(Problem details)
Copy all the material that follows, keeping every character the same.

(Data for this exercise)
━━━━━━━━━━━━━━━━━━━━
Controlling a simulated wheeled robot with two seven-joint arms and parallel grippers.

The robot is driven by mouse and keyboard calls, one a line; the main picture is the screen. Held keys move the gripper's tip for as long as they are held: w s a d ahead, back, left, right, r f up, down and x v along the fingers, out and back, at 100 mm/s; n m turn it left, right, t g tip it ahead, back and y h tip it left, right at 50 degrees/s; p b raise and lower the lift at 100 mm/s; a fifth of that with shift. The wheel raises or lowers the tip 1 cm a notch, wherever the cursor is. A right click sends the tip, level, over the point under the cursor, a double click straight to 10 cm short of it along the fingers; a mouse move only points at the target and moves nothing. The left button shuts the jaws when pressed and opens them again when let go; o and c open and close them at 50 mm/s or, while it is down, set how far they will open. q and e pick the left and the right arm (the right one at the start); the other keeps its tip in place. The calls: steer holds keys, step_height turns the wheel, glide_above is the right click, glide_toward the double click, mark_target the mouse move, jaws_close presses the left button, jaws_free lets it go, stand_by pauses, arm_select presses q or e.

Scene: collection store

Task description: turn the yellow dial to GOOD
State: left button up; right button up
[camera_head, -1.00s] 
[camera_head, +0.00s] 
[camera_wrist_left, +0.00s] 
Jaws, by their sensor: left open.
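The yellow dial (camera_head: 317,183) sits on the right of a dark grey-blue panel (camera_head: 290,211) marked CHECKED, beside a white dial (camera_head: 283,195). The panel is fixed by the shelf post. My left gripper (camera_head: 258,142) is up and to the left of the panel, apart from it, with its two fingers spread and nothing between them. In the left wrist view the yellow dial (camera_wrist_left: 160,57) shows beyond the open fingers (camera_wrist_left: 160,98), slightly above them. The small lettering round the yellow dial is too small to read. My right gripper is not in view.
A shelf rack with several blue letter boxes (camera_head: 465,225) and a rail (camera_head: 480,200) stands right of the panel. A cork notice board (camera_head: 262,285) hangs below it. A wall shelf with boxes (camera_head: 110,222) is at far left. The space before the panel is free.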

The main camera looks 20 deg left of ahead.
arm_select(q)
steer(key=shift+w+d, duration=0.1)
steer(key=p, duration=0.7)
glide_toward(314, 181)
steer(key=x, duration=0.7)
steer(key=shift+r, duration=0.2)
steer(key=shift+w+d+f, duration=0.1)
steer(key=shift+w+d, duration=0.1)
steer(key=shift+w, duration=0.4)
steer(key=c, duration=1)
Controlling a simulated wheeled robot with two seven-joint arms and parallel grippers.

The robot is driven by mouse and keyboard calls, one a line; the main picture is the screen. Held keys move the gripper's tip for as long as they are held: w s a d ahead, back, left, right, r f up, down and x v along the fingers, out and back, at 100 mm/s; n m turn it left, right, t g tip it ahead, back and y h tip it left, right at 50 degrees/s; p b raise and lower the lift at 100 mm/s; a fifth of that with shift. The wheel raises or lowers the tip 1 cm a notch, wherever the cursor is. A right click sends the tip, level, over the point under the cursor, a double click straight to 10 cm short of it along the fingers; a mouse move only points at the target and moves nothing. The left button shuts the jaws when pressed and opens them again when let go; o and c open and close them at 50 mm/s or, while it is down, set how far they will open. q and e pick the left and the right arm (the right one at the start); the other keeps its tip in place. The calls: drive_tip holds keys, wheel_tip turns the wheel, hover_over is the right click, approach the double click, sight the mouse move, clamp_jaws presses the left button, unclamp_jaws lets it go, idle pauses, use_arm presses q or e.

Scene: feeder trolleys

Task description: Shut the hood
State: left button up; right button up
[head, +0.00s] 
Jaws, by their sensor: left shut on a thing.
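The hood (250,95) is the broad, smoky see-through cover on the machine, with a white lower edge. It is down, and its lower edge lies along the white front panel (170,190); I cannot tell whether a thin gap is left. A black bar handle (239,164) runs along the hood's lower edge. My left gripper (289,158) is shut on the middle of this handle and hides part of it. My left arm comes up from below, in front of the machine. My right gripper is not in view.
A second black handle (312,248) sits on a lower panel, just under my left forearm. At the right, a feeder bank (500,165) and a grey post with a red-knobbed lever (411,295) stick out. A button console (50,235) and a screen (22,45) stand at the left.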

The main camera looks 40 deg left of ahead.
━━━━━━━━━━━━━━━━━━━━
(Written response)
Controlling a simulated wheeled robot with two seven-joint arms and parallel grippers.

The robot is driven by mouse and keyboard calls, one a line; the main picture is the screen. Held keys move the gripper's tip for as long as they are held: w s a d ahead, back, left, right, r f up, down and x v along the fingers, out and back, at 100 mm/s; n m turn it left, right, t g tip it ahead, back and y h tip it left, right at 50 degrees/s; p b raise and lower the lift at 100 mm/s; a fifth of that with shift. The wheel raises or lowers the tip 1 cm a notch, wherever the cursor is. A right click sends the tip, level, over the point under the cursor, a double click straight to 10 cm short of it along the fingers; a mouse move only points at the target and moves nothing. The left button shuts the jaws when pressed and opens them again when let go; o and c open and close them at 50 mm/s or, while it is down, set how far they will open. q and e pick the left and the right arm (the right one at the start); the other keeps its tip in place. The calls: steer holds keys, step_height turns the wheel, glide_above is the right click, glide_toward the double click, mark_target the mouse move, jaws_close presses the left button, jaws_free lets it go, stand_by pauses, arm_select presses q or e.

Scene: collection store

Task description: turn the yellow dial to GOOD
State: left button up; right button up
[camera_head, -1.00s] 
[camera_head, +0.00s] 
[camera_wrist_left, +0.00s] 
Jaws, by their sensor: left open.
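The yellow dial (camera_head: 317,183) sits on the right of a dark grey-blue panel (camera_head: 290,211) marked CHECKED, beside a white dial (camera_head: 283,195). The panel is fixed by the shelf post. My left gripper (camera_head: 258,142) is up and to the left of the panel, apart from it, with its two fingers spread and nothing between them. In the left wrist view the yellow dial (camera_wrist_left: 160,57) shows beyond the open fingers (camera_wrist_left: 160,98), slightly above them. The small lettering round the yellow dial is too small to read. My right gripper is not in view.
A shelf rack with several blue letter boxes (camera_head: 465,225) and a rail (camera_head: 480,200) stands right of the panel. A cork notice board (camera_head: 262,285) hangs below it. A wall shelf with boxes (camera_head: 110,222) is at far left. The space before the panel is free.

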The main camera looks 20 deg left of ahead.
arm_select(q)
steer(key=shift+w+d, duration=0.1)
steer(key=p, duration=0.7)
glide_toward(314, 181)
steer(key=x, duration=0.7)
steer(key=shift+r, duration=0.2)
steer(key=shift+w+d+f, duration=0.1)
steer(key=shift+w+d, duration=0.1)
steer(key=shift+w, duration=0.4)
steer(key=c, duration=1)
Controlling a simulated wheeled robot with two seven-joint arms and parallel grippers.

The robot is driven by mouse and keyboard calls, one a line; the main picture is the screen. Held keys move the gripper's tip for as long as they are held: w s a d ahead, back, left, right, r f up, down and x v along the fingers, out and back, at 100 mm/s; n m turn it left, right, t g tip it ahead, back and y h tip it left, right at 50 degrees/s; p b raise and lower the lift at 100 mm/s; a fifth of that with shift. The wheel raises or lowers the tip 1 cm a notch, wherever the cursor is. A right click sends the tip, level, over the point under the cursor, a double click straight to 10 cm short of it along the fingers; a mouse move only points at the target and moves nothing. The left button shuts the jaws when pressed and opens them again when let go; o and c open and close them at 50 mm/s or, while it is down, set how far they will open. q and e pick the left and the right arm (the right one at the start); the other keeps its tip in place. The calls: drive_tip holds keys, wheel_tip turns the wheel, hover_over is the right click, approach the double click, sight the mouse move, clamp_jaws presses the left button, unclamp_jaws lets it go, idle pauses, use_arm presses q or e.

Scene: feeder trolleys

Task description: Shut the hood
State: left button up; right button up
[head, +0.00s] 
Jaws, by their sensor: left shut on a thing.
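The hood (250,95) is the broad, smoky see-through cover on the machine, with a white lower edge. It is down, and its lower edge lies along the white front panel (170,190); I cannot tell whether a thin gap is left. A black bar handle (239,164) runs along the hood's lower edge. My left gripper (289,158) is shut on the middle of this handle and hides part of it. My left arm comes up from below, in front of the machine. My right gripper is not in view.
A second black handle (312,248) sits on a lower panel, just under my left forearm. At the right, a feeder bank (500,165) and a grey post with a red-knobbed lever (411,295) stick out. A button console (50,235) and a screen (22,45) stand at the left.

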The main camera looks 40 deg left of ahead.

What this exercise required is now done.